Les négociations entre la Russie et le Belarus sur l'énergie échouent, Minsk se rapproche des États-Unis et de l'OTAN

Vendredi à Sotchi, le président russe Vladimir Poutine et le président biélorusse Alexandre Loukachenko n'ont pas trouvé de solution à un conflit de plusieurs mois sur les livraisons de pétrole russe au Bélarus.

En décembre, la Russie avait suspendu une grande partie de ses livraisons de pétrole au Bélarus après l'échec des négociations sur les prix et l'intégration de la Russie et du Bélarus dans un «État d'union». L '«État d'union» fut officiellement créé en 1997, mais peu de mesures ont été prises en vue de sa réalisation effective. Parmi les autres États membres potentiels de «l'État d'union», figuraient le Kazakhstan, la Moldavie et, jusqu'au coup d'État pro-occidental de Kiev en 2014, l'Ukraine.

Carte du Bélarus

La Russie a refusé de continuer à accorder au Bélarus des livraisons de pétrole subventionnées sans que le Bélarus soutienne un plan d'intégration économique et politique plus rapide. Cela comprendrait la création d'instances supranationales et d'une monnaie unique.
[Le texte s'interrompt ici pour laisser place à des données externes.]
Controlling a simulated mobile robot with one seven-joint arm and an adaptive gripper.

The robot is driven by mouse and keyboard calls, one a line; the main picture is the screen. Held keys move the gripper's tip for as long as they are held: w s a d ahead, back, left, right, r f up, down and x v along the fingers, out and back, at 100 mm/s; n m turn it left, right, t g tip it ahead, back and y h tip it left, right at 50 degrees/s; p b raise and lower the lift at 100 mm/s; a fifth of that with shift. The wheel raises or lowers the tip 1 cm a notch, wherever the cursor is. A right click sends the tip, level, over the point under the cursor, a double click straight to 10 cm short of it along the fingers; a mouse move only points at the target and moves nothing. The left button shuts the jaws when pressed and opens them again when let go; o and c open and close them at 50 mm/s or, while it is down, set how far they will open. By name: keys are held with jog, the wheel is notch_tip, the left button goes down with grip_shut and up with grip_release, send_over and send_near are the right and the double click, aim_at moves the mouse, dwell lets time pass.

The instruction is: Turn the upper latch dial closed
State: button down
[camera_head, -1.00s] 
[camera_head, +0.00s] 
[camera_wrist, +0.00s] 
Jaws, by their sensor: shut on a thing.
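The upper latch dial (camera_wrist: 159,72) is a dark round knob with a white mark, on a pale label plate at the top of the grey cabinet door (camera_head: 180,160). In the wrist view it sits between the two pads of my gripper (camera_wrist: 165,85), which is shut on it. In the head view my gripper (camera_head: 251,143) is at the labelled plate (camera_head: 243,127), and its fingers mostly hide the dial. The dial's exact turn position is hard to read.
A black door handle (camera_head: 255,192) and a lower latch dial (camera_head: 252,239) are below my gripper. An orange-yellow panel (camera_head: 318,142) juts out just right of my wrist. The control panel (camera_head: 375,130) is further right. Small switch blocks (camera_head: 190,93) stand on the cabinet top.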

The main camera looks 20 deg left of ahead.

L'économie biélorusse est fortement tributaire des subventions de la Russie et des expéditions de pétrole en franchise de droits. Sur la base du contrat maintenant expiré, la Russie a livré 24 millions de tonnes de pétrole au Bélarus chaque année, soit 2 millions de tonnes par mois, mais en janvier, elle n'a livré que 500.000 tonnes.

En janvier, Loukachenko a annoncé qu'il souhaitait réduire la dépendance du Bélarus à l'égard des approvisionnements énergétiques russes, qui représentent actuellement 80 pour cent des importations du pays, pour les ramener à 40 pour cent. La Biélorussie essaie maintenant d'organiser des livraisons depuis les États-Unis, la Pologne, le Kazakhstan et l'Azerbaïdjan ainsi que la Norvège.

Vendredi, lors de la réunion, la Russie et la Biélorussie ont convenu de poursuivre les livraisons de gaz en 2020 au même prix qu'en 2019. Cependant, Poutine aurait insisté sur le fait que la Russie n'accorderait au Bélarus des prix commerciaux que pour les livraisons de pétrole et que les livraisons seraient liées à la mise en œuvre d'un plan d'intégration des économies russe et biélorusse. Dimanche, il a été signalé que le Bélarus était prêt à payer les prix du marché mondial pour les livraisons de pétrole russe.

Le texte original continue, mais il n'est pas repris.